:: Data extract ::

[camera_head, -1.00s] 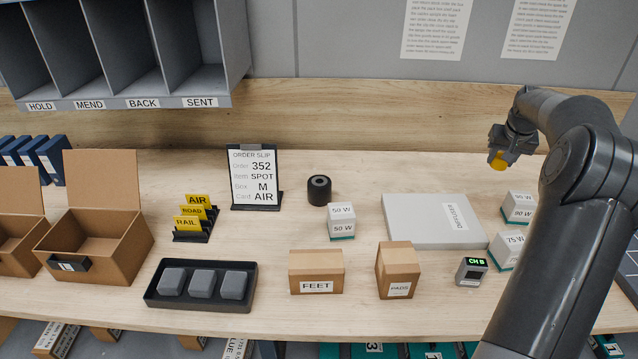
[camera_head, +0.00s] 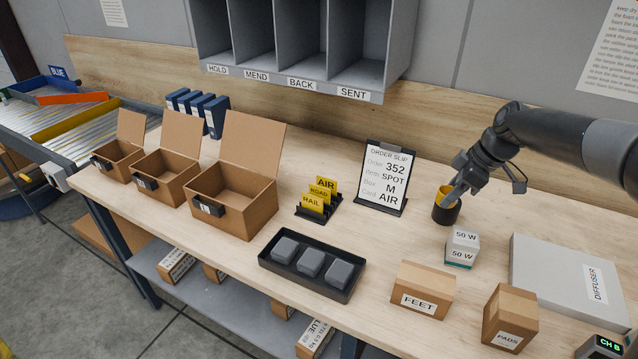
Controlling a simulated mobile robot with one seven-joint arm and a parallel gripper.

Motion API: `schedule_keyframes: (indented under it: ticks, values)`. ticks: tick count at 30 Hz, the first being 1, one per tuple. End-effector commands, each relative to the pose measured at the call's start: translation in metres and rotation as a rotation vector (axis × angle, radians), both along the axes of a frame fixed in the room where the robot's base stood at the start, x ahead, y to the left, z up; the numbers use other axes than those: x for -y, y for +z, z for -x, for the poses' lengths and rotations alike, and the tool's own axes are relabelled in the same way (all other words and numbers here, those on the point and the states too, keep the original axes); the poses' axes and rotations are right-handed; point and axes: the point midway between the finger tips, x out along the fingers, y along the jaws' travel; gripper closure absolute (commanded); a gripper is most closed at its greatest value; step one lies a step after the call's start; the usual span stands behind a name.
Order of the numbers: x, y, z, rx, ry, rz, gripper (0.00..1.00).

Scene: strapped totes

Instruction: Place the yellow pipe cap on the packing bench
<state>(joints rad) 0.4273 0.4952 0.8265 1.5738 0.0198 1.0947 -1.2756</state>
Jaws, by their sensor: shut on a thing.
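The yellow pipe cap (camera_head: 443,194) is held between the fingers of my gripper (camera_head: 452,191), partly hidden by them. In the picture it overlaps the top of a short black cylinder (camera_head: 445,213) standing on the packing bench (camera_head: 395,240). I cannot tell whether the cap is inside the cylinder's opening, touching it or just above or behind it. My gripper is shut on the cap and comes in from the upper right, tilted.
The diffuser box (camera_head: 560,275) lies at right. Open cartons (camera_head: 235,200) and a black tray (camera_head: 310,267) stand further left. Bare bench lies between the tray and cylinder.

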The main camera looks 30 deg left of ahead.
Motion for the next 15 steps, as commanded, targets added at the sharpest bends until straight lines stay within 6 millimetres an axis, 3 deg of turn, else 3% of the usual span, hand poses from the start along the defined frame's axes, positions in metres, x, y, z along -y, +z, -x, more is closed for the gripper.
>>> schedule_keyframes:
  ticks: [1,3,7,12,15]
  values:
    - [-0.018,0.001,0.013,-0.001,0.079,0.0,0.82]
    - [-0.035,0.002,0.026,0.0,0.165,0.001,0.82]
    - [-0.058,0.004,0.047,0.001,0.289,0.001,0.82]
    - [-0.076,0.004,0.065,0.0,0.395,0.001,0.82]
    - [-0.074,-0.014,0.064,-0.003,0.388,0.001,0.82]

:::

■ **Task statement**:
The listing above must be printed again exactly, minus its pictures.

■ **Full output**:
[camera_head, -1.00s] 
[camera_head, +0.00s] 
Controlling a simulated mobile robot with one seven-joint arm and a parallel gripper.

Motion API: `schedule_keyframes: (indented under it: ticks, values)`. ticks: tick count at 30 Hz, the first being 1, one per tuple. End-effector commands, each relative to the pose measured at the call's start: translation in metres and rotation as a rotation vector (axis × angle, radians), both along the axes of a frame fixed in the room where the robot's base stood at the start, x ahead, y to the left, z up; the numbers use other axes than those: x for -y, y for +z, z for -x, for the poses' lengths and rotations alike, and the tool's own axes are relabelled in the same way (all other words and numbers here, those on the point and the states too, keep the original axes); the poses' axes and rotations are right-handed; point and axes: the point midway between the finger tips, x out along the fingers, y along the jaws' travel; gripper closure absolute (commanded); a gripper is most closed at its greatest value; step one lies a step after the call's start; the usual span stands behind a name.
Order of the numbers: x, y, z, rx, ry, rz, gripper (0.00..1.00).

Scene: strapped totes

Instruction: Place the yellow pipe cap on the packing bench
<state>(joints rad) 0.4273 0.4952 0.8265 1.5738 0.0198 1.0947 -1.2756</state>
Jaws, by their sensor: shut on a thing.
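The yellow pipe cap (camera_head: 443,194) is held between the fingers of my gripper (camera_head: 452,191), partly hidden by them. In the picture it overlaps the top of a short black cylinder (camera_head: 445,213) standing on the packing bench (camera_head: 395,240). I cannot tell whether the cap is inside the cylinder's opening, touching it or just above or behind it. My gripper is shut on the cap and comes in from the upper right, tilted.
The diffuser box (camera_head: 560,275) lies at right. Open cartons (camera_head: 235,200) and a black tray (camera_head: 310,267) stand further left. Bare bench lies between the tray and cylinder.

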The main camera looks 30 deg left of ahead.
Motion for the next 15 steps, as commanded, targets added at the sharpest bends until straight lines stay within 6 millimetres an axis, 3 deg of turn, else 3% of the usual span, hand poses from the start along the defined frame's axes, positions in metres, x, y, z along -y, +z, -x, more is closed for the gripper.
>>> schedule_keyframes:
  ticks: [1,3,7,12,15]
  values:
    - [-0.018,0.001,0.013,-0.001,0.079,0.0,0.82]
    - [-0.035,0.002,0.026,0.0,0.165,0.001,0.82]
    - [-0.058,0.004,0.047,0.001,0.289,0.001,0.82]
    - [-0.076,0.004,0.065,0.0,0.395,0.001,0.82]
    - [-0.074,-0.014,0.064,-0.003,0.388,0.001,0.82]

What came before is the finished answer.